THE EXERCISE -> Wherever the word "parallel" appears in a line, extract that line.
++++
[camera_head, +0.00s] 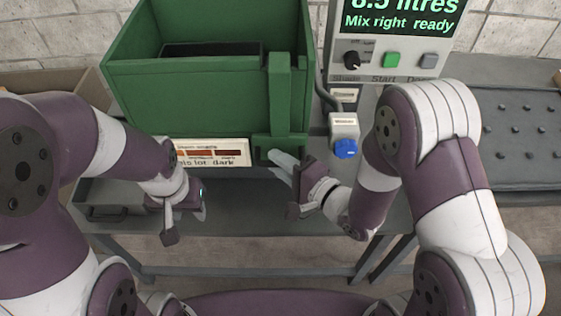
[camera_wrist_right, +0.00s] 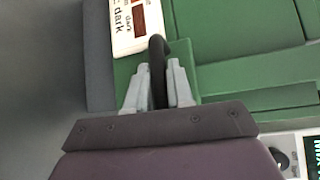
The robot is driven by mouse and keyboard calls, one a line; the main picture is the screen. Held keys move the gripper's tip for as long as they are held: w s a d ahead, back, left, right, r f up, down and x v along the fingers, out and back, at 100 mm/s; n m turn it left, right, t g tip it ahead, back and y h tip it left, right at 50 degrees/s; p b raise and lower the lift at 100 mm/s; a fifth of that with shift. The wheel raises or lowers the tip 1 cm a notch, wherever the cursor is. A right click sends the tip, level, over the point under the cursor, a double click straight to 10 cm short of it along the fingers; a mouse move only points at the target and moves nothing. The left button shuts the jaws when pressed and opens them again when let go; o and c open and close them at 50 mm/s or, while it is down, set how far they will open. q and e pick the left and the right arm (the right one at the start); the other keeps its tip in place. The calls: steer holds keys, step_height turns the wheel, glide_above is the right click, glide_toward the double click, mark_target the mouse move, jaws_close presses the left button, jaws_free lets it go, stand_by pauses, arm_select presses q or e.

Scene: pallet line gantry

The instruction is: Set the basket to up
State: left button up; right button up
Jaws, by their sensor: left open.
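A green box-shaped tank (camera_head: 190,100) stands on the bench, with a dark-rimmed shape (camera_head: 235,47) inside its top. I cannot tell whether that shape is the basket. A green upright post (camera_head: 281,95) runs down its front right corner. A black handle (camera_wrist_right: 157,60) at the tank's front shows in the right wrist view. My right gripper (camera_head: 280,166) is at the foot of the post. In the right wrist view its fingers (camera_wrist_right: 158,85) lie against both sides of the handle. My left gripper (camera_head: 186,222) is open and empty, low in front of the bench.
A colour-scale label (camera_head: 212,153) is on the tank's front. A control panel (camera_head: 393,45) reads "8.5 litres, Mix right, ready". A blue knob (camera_head: 345,149) sits below it.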

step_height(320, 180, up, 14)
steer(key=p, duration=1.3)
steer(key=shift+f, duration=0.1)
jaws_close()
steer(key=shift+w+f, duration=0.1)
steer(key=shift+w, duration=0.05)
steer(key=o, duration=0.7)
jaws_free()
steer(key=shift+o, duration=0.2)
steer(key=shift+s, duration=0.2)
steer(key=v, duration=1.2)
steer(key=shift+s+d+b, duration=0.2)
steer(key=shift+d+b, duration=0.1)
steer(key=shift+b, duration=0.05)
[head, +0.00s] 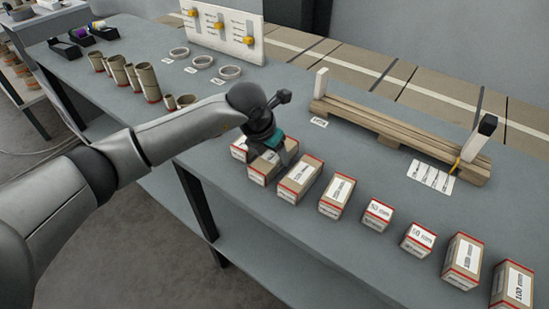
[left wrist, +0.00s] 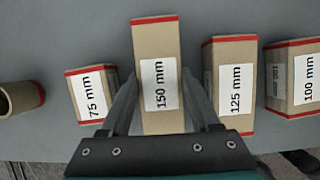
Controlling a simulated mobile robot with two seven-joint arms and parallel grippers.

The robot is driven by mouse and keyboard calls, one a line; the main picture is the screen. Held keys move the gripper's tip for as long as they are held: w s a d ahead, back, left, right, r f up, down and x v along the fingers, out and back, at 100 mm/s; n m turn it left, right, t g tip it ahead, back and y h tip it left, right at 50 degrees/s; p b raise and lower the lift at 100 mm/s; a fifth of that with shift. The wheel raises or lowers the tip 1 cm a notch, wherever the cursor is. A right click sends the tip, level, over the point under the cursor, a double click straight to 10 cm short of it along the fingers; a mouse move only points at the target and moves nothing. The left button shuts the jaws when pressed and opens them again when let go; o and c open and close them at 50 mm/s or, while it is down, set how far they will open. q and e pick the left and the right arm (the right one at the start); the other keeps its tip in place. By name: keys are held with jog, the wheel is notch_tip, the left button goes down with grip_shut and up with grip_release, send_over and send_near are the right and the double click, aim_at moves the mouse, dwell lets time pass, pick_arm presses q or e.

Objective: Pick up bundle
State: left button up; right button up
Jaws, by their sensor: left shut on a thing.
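A row of kraft boxes with red edges and white size labels stands along the front of the grey table; I take these as the bundles. My left gripper (head: 268,150) is shut on the box labelled 150 mm (left wrist: 158,40), with one finger along each side. That box (head: 259,174) also shows in the head view, partly covered by the gripper; I cannot tell whether it is off the table. The 75 mm box (left wrist: 92,72) stands on one side, the 125 mm box (left wrist: 232,52) on the other. My right gripper is not in view.
More boxes continue right, such as the 100 mm box (left wrist: 278,90). Kraft tubes (head: 148,78) and white rings (head: 229,72) lie left and behind. A wooden rack (head: 385,124) with two posts stands at the back right.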

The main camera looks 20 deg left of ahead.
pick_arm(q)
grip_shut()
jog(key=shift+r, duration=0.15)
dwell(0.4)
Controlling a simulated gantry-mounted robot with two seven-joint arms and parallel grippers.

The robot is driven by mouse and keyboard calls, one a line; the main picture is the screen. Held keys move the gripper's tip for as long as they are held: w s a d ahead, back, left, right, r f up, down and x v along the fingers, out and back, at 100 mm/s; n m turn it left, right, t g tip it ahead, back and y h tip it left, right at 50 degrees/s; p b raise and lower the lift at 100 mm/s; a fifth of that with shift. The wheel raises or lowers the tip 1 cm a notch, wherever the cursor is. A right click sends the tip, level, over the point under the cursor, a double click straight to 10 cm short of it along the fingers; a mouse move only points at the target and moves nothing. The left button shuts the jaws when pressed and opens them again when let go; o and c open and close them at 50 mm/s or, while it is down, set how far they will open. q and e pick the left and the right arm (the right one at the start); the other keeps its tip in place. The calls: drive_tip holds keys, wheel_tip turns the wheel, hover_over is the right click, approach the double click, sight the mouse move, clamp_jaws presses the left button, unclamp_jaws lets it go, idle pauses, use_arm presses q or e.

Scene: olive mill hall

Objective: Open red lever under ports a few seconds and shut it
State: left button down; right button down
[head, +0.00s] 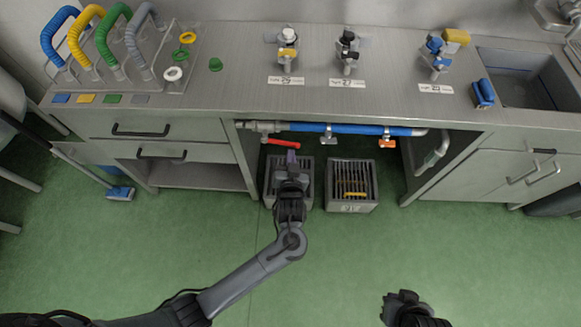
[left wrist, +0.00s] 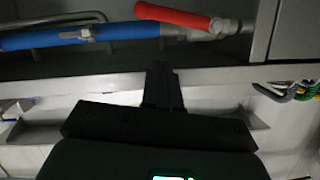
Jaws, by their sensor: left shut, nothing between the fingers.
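The red lever (head: 284,143) sits on a valve at the left end of the blue pipe (head: 350,130) under the counter. It lies roughly along the pipe, its free end pointing right. The lever (left wrist: 172,15) and pipe (left wrist: 120,32) also show at the top of the left wrist view. My left gripper (head: 291,157) is shut and empty, just below the lever's free end in the head view. In the left wrist view its fingertips (left wrist: 161,70) show apart from the lever. My right gripper (head: 402,298) is low at the bottom; its fingers are unclear.
Two grated floor bins (head: 352,185) stand below. Several labelled taps (head: 288,48) stand on the counter (head: 235,70). Drawers (head: 160,127) flank the opening on the left and a cabinet (head: 500,165) on the right.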

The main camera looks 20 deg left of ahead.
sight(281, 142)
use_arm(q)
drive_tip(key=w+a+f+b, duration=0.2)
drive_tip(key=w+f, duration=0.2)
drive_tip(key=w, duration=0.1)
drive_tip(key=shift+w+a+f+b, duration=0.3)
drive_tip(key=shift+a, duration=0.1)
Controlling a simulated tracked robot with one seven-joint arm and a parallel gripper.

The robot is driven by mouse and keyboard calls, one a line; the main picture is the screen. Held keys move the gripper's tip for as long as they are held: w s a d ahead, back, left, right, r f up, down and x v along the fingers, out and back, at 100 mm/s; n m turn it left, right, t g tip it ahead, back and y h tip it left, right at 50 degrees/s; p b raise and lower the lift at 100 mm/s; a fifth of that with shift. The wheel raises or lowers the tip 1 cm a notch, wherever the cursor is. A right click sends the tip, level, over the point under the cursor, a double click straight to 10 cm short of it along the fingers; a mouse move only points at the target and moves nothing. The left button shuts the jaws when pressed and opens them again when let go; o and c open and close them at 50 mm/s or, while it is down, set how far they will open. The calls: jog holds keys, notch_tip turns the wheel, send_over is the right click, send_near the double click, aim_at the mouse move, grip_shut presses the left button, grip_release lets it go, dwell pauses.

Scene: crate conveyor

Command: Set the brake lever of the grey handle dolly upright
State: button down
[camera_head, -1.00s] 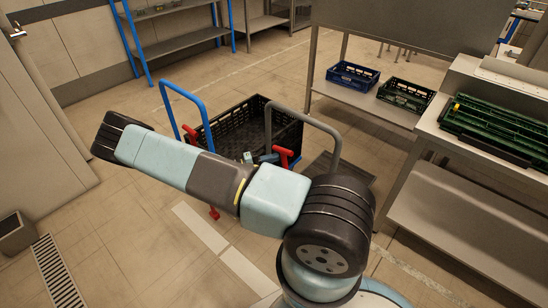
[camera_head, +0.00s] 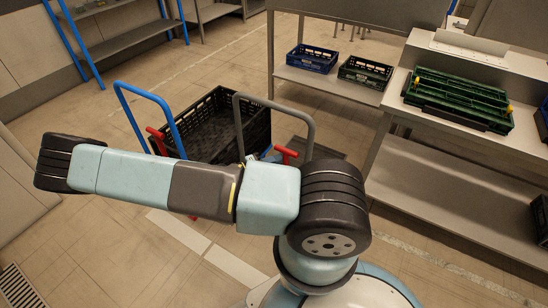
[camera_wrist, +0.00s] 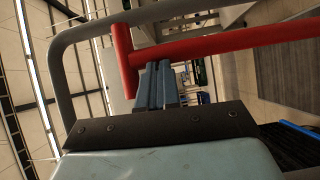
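The grey handle dolly shows in the head view by its grey loop handle (camera_head: 308,130), right of the black crate. Its red brake lever (camera_head: 286,154) shows between the handle's legs, nearer the right one; its lower part is hidden by my arm. In the wrist view the red lever (camera_wrist: 230,46) crosses the upper picture as a long bar with a crosspiece at its left end. The grey handle (camera_wrist: 57,80) curves around at left and top. My gripper (camera_wrist: 160,72) has its blue fingers close together, right beside the lever. I cannot tell whether they touch it.
A blue handle dolly (camera_head: 172,118) stands left, with a red lever (camera_head: 156,141) beside its handle. The black crate (camera_head: 255,128) stands behind my arm. Shelves with a blue crate (camera_head: 311,58) and green crates (camera_head: 460,98) stand right. Floor at front left is clear.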

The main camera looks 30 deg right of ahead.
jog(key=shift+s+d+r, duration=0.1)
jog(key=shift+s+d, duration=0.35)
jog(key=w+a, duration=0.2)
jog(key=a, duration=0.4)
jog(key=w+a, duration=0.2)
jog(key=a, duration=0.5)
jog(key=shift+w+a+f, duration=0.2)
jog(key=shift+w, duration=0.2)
++++
EXERCISE ANSWER ->
Controlling a simulated mobile robot with two seven-joint arms and parallel grippers.
Controlling a simulated gantry-mounted robot with two seven-joint arms and parallel grippers.
Controlling a simulated tracked robot with one seven-joint arm and a parallel gripper.

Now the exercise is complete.